---------- SOURCE RECORDS ----------
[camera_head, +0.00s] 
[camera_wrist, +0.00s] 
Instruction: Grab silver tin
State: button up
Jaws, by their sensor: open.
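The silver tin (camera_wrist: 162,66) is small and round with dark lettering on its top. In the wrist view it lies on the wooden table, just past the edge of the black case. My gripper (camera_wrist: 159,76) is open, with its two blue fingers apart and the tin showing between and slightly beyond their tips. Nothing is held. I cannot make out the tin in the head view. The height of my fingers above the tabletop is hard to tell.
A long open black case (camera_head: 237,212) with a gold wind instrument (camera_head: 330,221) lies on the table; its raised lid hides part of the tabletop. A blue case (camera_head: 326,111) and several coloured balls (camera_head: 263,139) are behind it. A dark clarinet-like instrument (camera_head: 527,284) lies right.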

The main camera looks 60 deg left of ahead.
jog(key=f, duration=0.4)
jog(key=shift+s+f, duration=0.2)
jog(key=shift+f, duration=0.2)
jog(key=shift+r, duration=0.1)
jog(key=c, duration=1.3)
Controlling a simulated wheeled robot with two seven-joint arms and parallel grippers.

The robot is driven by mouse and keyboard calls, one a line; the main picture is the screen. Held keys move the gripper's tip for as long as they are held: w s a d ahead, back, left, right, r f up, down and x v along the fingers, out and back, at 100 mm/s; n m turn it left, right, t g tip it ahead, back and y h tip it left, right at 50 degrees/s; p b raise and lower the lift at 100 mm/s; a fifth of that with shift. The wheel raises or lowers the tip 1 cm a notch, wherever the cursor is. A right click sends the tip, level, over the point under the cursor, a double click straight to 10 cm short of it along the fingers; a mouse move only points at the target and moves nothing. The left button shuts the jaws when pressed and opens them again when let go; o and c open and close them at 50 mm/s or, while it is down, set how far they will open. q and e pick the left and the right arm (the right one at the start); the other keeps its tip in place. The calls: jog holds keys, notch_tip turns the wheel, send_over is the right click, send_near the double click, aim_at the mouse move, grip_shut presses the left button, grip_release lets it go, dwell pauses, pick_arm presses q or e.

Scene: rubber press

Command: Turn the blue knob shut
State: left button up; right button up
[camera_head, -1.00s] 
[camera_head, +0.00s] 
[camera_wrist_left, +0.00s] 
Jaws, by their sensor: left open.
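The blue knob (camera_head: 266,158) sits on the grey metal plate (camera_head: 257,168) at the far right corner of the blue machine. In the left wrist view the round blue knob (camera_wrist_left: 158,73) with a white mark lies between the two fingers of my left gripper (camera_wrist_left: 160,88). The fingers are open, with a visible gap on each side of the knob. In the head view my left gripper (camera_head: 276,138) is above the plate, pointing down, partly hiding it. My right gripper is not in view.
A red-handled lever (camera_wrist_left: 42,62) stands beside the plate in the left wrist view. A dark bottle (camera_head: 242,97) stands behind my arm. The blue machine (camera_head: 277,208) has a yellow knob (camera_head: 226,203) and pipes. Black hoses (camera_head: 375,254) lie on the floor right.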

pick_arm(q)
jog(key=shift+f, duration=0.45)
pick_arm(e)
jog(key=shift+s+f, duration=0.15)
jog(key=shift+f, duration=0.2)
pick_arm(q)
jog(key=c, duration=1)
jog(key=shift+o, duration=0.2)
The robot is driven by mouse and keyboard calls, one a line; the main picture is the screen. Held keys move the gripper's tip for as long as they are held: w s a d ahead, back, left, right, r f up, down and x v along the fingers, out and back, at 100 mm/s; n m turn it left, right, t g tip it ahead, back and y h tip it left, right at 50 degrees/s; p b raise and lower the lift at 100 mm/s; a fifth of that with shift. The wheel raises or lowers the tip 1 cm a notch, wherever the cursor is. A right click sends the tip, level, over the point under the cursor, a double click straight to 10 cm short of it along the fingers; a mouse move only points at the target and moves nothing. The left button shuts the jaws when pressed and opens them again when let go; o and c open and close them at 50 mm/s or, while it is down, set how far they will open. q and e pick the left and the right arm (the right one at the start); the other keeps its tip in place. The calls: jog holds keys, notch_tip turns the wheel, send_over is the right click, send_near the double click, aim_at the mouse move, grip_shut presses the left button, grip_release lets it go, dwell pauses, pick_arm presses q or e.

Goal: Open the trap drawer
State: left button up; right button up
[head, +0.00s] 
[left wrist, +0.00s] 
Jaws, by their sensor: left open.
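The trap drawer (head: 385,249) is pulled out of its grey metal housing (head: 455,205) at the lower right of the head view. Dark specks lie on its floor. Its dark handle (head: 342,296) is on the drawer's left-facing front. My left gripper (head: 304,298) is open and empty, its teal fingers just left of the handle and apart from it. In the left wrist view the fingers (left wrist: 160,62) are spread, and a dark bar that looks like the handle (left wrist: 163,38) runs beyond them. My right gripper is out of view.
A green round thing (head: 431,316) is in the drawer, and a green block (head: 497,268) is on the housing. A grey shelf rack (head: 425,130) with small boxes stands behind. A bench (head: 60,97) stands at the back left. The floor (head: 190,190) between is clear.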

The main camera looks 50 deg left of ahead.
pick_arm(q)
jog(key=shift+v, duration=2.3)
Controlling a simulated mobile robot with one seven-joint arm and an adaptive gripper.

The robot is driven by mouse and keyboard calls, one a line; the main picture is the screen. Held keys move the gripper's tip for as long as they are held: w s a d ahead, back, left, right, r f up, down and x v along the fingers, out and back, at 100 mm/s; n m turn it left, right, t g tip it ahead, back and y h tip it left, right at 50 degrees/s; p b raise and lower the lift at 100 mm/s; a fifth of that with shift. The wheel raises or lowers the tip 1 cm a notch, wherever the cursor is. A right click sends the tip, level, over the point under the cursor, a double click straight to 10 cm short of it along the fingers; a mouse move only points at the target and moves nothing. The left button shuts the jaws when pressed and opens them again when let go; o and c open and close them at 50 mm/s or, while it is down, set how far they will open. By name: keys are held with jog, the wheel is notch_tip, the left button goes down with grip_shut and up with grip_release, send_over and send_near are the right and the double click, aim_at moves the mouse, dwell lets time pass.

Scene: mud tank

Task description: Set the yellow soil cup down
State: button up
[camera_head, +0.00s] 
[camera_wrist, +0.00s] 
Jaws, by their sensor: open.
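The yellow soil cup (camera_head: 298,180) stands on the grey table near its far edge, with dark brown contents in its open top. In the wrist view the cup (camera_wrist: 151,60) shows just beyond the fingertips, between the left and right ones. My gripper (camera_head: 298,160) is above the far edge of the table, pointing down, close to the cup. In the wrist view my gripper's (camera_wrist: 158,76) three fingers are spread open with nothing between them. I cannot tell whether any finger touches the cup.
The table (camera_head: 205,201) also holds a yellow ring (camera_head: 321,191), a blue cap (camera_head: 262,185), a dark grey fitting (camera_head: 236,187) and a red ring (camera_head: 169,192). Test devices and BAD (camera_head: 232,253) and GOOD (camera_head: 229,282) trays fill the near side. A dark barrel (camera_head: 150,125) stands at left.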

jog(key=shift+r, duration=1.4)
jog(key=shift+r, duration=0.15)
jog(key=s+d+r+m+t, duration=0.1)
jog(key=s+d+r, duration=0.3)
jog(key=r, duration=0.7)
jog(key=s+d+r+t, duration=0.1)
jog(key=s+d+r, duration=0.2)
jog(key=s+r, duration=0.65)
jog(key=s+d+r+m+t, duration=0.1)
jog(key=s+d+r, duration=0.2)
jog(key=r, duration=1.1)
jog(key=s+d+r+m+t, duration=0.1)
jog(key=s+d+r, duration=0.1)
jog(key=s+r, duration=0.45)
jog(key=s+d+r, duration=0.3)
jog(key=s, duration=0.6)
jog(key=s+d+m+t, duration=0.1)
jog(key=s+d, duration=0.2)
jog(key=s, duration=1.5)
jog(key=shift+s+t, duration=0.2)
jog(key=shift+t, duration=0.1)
----------
• [STATED GOAL]:
Go through the records above and set each one down exactly, please.

• [ANSWER TO THIS TASK]:
[camera_head, +0.00s] 
[camera_wrist, +0.00s] 
Instruction: Grab silver tin
State: button up
Jaws, by their sensor: open.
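The silver tin (camera_wrist: 162,66) is small and round with dark lettering on its top. In the wrist view it lies on the wooden table, just past the edge of the black case. My gripper (camera_wrist: 159,76) is open, with its two blue fingers apart and the tin showing between and slightly beyond their tips. Nothing is held. I cannot make out the tin in the head view. The height of my fingers above the tabletop is hard to tell.
A long open black case (camera_head: 237,212) with a gold wind instrument (camera_head: 330,221) lies on the table; its raised lid hides part of the tabletop. A blue case (camera_head: 326,111) and several coloured balls (camera_head: 263,139) are behind it. A dark clarinet-like instrument (camera_head: 527,284) lies right.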

The main camera looks 60 deg left of ahead.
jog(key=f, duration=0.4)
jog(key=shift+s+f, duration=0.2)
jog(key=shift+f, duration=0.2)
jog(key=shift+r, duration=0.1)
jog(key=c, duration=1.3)
Controlling a simulated wheeled robot with two seven-joint arms and parallel grippers.

The robot is driven by mouse and keyboard calls, one a line; the main picture is the screen. Held keys move the gripper's tip for as long as they are held: w s a d ahead, back, left, right, r f up, down and x v along the fingers, out and back, at 100 mm/s; n m turn it left, right, t g tip it ahead, back and y h tip it left, right at 50 degrees/s; p b raise and lower the lift at 100 mm/s; a fifth of that with shift. The wheel raises or lowers the tip 1 cm a notch, wherever the cursor is. A right click sends the tip, level, over the point under the cursor, a double click straight to 10 cm short of it along the fingers; a mouse move only points at the target and moves nothing. The left button shuts the jaws when pressed and opens them again when let go; o and c open and close them at 50 mm/s or, while it is down, set how far they will open. q and e pick the left and the right arm (the right one at the start); the other keeps its tip in place. The calls: jog holds keys, notch_tip turns the wheel, send_over is the right click, send_near the double click, aim_at the mouse move, grip_shut presses the left button, grip_release lets it go, dwell pauses, pick_arm presses q or e.

Scene: rubber press

Command: Turn the blue knob shut
State: left button up; right button up
[camera_head, -1.00s] 
[camera_head, +0.00s] 
[camera_wrist_left, +0.00s] 
Jaws, by their sensor: left open.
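The blue knob (camera_head: 266,158) sits on the grey metal plate (camera_head: 257,168) at the far right corner of the blue machine. In the left wrist view the round blue knob (camera_wrist_left: 158,73) with a white mark lies between the two fingers of my left gripper (camera_wrist_left: 160,88). The fingers are open, with a visible gap on each side of the knob. In the head view my left gripper (camera_head: 276,138) is above the plate, pointing down, partly hiding it. My right gripper is not in view.
A red-handled lever (camera_wrist_left: 42,62) stands beside the plate in the left wrist view. A dark bottle (camera_head: 242,97) stands behind my arm. The blue machine (camera_head: 277,208) has a yellow knob (camera_head: 226,203) and pipes. Black hoses (camera_head: 375,254) lie on the floor right.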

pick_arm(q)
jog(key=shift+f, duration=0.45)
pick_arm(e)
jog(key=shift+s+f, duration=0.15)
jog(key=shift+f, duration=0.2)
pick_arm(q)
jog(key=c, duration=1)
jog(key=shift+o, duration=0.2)
The robot is driven by mouse and keyboard calls, one a line; the main picture is the screen. Held keys move the gripper's tip for as long as they are held: w s a d ahead, back, left, right, r f up, down and x v along the fingers, out and back, at 100 mm/s; n m turn it left, right, t g tip it ahead, back and y h tip it left, right at 50 degrees/s; p b raise and lower the lift at 100 mm/s; a fifth of that with shift. The wheel raises or lowers the tip 1 cm a notch, wherever the cursor is. A right click sends the tip, level, over the point under the cursor, a double click straight to 10 cm short of it along the fingers; a mouse move only points at the target and moves nothing. The left button shuts the jaws when pressed and opens them again when let go; o and c open and close them at 50 mm/s or, while it is down, set how far they will open. q and e pick the left and the right arm (the right one at the start); the other keeps its tip in place. The calls: jog holds keys, notch_tip turns the wheel, send_over is the right click, send_near the double click, aim_at the mouse move, grip_shut presses the left button, grip_release lets it go, dwell pauses, pick_arm presses q or e.

Goal: Open the trap drawer
State: left button up; right button up
[head, +0.00s] 
[left wrist, +0.00s] 
Jaws, by their sensor: left open.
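The trap drawer (head: 385,249) is pulled out of its grey metal housing (head: 455,205) at the lower right of the head view. Dark specks lie on its floor. Its dark handle (head: 342,296) is on the drawer's left-facing front. My left gripper (head: 304,298) is open and empty, its teal fingers just left of the handle and apart from it. In the left wrist view the fingers (left wrist: 160,62) are spread, and a dark bar that looks like the handle (left wrist: 163,38) runs beyond them. My right gripper is out of view.
A green round thing (head: 431,316) is in the drawer, and a green block (head: 497,268) is on the housing. A grey shelf rack (head: 425,130) with small boxes stands behind. A bench (head: 60,97) stands at the back left. The floor (head: 190,190) between is clear.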

The main camera looks 50 deg left of ahead.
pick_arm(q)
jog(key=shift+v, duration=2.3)
Controlling a simulated mobile robot with one seven-joint arm and an adaptive gripper.

The robot is driven by mouse and keyboard calls, one a line; the main picture is the screen. Held keys move the gripper's tip for as long as they are held: w s a d ahead, back, left, right, r f up, down and x v along the fingers, out and back, at 100 mm/s; n m turn it left, right, t g tip it ahead, back and y h tip it left, right at 50 degrees/s; p b raise and lower the lift at 100 mm/s; a fifth of that with shift. The wheel raises or lowers the tip 1 cm a notch, wherever the cursor is. A right click sends the tip, level, over the point under the cursor, a double click straight to 10 cm short of it along the fingers; a mouse move only points at the target and moves nothing. The left button shuts the jaws when pressed and opens them again when let go; o and c open and close them at 50 mm/s or, while it is down, set how far they will open. By name: keys are held with jog, the wheel is notch_tip, the left button goes down with grip_shut and up with grip_release, send_over and send_near are the right and the double click, aim_at moves the mouse, dwell lets time pass.

Scene: mud tank

Task description: Set the yellow soil cup down
State: button up
[camera_head, +0.00s] 
[camera_wrist, +0.00s] 
Jaws, by their sensor: open.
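The yellow soil cup (camera_head: 298,180) stands on the grey table near its far edge, with dark brown contents in its open top. In the wrist view the cup (camera_wrist: 151,60) shows just beyond the fingertips, between the left and right ones. My gripper (camera_head: 298,160) is above the far edge of the table, pointing down, close to the cup. In the wrist view my gripper's (camera_wrist: 158,76) three fingers are spread open with nothing between them. I cannot tell whether any finger touches the cup.
The table (camera_head: 205,201) also holds a yellow ring (camera_head: 321,191), a blue cap (camera_head: 262,185), a dark grey fitting (camera_head: 236,187) and a red ring (camera_head: 169,192). Test devices and BAD (camera_head: 232,253) and GOOD (camera_head: 229,282) trays fill the near side. A dark barrel (camera_head: 150,125) stands at left.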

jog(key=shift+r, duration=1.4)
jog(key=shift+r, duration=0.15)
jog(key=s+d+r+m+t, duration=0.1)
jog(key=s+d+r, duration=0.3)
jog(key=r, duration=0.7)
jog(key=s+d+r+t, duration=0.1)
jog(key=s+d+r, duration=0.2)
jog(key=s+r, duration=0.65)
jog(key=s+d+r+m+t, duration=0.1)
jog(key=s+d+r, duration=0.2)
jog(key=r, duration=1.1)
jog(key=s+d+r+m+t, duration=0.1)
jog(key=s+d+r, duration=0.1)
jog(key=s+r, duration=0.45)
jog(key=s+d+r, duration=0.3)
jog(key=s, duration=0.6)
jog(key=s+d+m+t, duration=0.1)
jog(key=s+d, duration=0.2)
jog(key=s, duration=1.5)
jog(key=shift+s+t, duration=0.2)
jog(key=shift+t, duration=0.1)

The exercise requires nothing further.